▸ **Exercise instructions**
Your task is to copy the material exactly.
------ Exercise inputs ------
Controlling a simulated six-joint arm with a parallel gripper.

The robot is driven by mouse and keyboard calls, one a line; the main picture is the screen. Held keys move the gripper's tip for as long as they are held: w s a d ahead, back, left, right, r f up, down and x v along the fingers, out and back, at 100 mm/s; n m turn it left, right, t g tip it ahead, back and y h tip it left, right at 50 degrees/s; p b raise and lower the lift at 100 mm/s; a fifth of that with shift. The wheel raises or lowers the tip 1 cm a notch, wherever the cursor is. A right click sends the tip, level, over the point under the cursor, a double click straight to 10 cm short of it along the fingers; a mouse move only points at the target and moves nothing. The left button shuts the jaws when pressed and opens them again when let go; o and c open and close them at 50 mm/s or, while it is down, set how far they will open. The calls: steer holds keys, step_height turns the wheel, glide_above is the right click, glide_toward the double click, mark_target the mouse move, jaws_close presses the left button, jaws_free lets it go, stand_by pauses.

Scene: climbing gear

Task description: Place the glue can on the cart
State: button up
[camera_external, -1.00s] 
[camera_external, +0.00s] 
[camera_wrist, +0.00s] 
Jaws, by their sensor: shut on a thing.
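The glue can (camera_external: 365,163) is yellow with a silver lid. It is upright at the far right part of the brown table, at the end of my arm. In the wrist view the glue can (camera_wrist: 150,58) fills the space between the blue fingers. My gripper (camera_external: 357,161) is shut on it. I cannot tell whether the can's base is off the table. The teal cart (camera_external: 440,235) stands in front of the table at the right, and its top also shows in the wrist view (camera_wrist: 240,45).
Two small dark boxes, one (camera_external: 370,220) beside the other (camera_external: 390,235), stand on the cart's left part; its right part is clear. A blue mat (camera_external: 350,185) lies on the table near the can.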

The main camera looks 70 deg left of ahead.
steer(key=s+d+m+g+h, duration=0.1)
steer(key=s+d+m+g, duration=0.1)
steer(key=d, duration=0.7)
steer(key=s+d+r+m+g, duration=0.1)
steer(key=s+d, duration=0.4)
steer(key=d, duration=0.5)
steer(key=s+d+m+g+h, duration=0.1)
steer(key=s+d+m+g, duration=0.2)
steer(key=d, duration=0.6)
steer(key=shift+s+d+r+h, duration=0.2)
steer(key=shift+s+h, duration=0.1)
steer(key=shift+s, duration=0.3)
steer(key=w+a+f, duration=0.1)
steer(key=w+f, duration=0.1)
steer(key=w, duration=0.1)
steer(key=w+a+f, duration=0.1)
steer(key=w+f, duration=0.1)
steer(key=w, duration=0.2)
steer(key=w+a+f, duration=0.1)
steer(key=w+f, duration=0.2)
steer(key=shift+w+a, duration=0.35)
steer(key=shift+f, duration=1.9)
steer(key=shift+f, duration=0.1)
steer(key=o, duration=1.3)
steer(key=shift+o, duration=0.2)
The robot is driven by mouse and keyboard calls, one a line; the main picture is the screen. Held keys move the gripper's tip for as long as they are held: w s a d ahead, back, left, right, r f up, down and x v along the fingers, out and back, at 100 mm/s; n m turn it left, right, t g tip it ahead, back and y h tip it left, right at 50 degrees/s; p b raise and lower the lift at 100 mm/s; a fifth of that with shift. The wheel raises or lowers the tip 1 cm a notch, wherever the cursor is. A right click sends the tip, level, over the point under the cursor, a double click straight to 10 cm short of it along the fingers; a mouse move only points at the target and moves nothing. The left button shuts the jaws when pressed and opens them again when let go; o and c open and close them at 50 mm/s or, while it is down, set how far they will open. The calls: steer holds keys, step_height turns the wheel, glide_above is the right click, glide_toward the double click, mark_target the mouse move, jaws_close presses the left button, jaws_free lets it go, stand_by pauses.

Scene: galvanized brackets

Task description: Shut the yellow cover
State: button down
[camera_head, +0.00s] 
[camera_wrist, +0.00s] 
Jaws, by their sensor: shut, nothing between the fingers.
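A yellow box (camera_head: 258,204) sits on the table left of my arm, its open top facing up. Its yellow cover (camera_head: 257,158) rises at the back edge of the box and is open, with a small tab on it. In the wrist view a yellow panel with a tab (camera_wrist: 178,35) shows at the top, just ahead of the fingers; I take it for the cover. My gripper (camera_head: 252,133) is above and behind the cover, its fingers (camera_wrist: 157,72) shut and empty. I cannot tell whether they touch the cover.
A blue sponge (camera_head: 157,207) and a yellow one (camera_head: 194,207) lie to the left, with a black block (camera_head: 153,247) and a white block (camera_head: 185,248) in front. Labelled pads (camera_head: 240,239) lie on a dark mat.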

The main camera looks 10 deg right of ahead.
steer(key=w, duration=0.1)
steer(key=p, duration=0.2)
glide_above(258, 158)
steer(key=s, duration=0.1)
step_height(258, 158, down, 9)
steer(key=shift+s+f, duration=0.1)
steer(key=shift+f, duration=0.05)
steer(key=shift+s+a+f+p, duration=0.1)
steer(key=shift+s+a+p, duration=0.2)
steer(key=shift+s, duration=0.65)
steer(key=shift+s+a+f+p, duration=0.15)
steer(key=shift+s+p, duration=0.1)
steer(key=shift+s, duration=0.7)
------
▸ **Output for this exercise**
Controlling a simulated six-joint arm with a parallel gripper.

The robot is driven by mouse and keyboard calls, one a line; the main picture is the screen. Held keys move the gripper's tip for as long as they are held: w s a d ahead, back, left, right, r f up, down and x v along the fingers, out and back, at 100 mm/s; n m turn it left, right, t g tip it ahead, back and y h tip it left, right at 50 degrees/s; p b raise and lower the lift at 100 mm/s; a fifth of that with shift. The wheel raises or lowers the tip 1 cm a notch, wherever the cursor is. A right click sends the tip, level, over the point under the cursor, a double click straight to 10 cm short of it along the fingers; a mouse move only points at the target and moves nothing. The left button shuts the jaws when pressed and opens them again when let go; o and c open and close them at 50 mm/s or, while it is down, set how far they will open. The calls: steer holds keys, step_height turns the wheel, glide_above is the right click, glide_toward the double click, mark_target the mouse move, jaws_close presses the left button, jaws_free lets it go, stand_by pauses.

Scene: climbing gear

Task description: Place the glue can on the cart
State: button up
[camera_external, -1.00s] 
[camera_external, +0.00s] 
[camera_wrist, +0.00s] 
Jaws, by their sensor: shut on a thing.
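The glue can (camera_external: 365,163) is yellow with a silver lid. It is upright at the far right part of the brown table, at the end of my arm. In the wrist view the glue can (camera_wrist: 150,58) fills the space between the blue fingers. My gripper (camera_external: 357,161) is shut on it. I cannot tell whether the can's base is off the table. The teal cart (camera_external: 440,235) stands in front of the table at the right, and its top also shows in the wrist view (camera_wrist: 240,45).
Two small dark boxes, one (camera_external: 370,220) beside the other (camera_external: 390,235), stand on the cart's left part; its right part is clear. A blue mat (camera_external: 350,185) lies on the table near the can.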

The main camera looks 70 deg left of ahead.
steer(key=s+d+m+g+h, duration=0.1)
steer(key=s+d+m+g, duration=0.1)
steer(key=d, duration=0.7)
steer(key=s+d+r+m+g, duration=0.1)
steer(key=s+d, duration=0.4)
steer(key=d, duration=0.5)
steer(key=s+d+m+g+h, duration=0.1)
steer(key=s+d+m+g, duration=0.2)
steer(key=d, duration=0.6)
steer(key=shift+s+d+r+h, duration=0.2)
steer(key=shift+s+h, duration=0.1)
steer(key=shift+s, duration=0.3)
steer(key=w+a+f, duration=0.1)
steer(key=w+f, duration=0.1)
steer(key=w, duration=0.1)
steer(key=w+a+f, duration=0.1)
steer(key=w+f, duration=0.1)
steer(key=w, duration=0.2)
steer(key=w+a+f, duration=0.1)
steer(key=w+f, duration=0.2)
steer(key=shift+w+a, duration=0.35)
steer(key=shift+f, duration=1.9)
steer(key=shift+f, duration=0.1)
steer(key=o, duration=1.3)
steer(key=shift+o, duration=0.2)
The robot is driven by mouse and keyboard calls, one a line; the main picture is the screen. Held keys move the gripper's tip for as long as they are held: w s a d ahead, back, left, right, r f up, down and x v along the fingers, out and back, at 100 mm/s; n m turn it left, right, t g tip it ahead, back and y h tip it left, right at 50 degrees/s; p b raise and lower the lift at 100 mm/s; a fifth of that with shift. The wheel raises or lowers the tip 1 cm a notch, wherever the cursor is. A right click sends the tip, level, over the point under the cursor, a double click straight to 10 cm short of it along the fingers; a mouse move only points at the target and moves nothing. The left button shuts the jaws when pressed and opens them again when let go; o and c open and close them at 50 mm/s or, while it is down, set how far they will open. The calls: steer holds keys, step_height turns the wheel, glide_above is the right click, glide_toward the double click, mark_target the mouse move, jaws_close presses the left button, jaws_free lets it go, stand_by pauses.

Scene: galvanized brackets

Task description: Shut the yellow cover
State: button down
[camera_head, +0.00s] 
[camera_wrist, +0.00s] 
Jaws, by their sensor: shut, nothing between the fingers.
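A yellow box (camera_head: 258,204) sits on the table left of my arm, its open top facing up. Its yellow cover (camera_head: 257,158) rises at the back edge of the box and is open, with a small tab on it. In the wrist view a yellow panel with a tab (camera_wrist: 178,35) shows at the top, just ahead of the fingers; I take it for the cover. My gripper (camera_head: 252,133) is above and behind the cover, its fingers (camera_wrist: 157,72) shut and empty. I cannot tell whether they touch the cover.
A blue sponge (camera_head: 157,207) and a yellow one (camera_head: 194,207) lie to the left, with a black block (camera_head: 153,247) and a white block (camera_head: 185,248) in front. Labelled pads (camera_head: 240,239) lie on a dark mat.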

The main camera looks 10 deg right of ahead.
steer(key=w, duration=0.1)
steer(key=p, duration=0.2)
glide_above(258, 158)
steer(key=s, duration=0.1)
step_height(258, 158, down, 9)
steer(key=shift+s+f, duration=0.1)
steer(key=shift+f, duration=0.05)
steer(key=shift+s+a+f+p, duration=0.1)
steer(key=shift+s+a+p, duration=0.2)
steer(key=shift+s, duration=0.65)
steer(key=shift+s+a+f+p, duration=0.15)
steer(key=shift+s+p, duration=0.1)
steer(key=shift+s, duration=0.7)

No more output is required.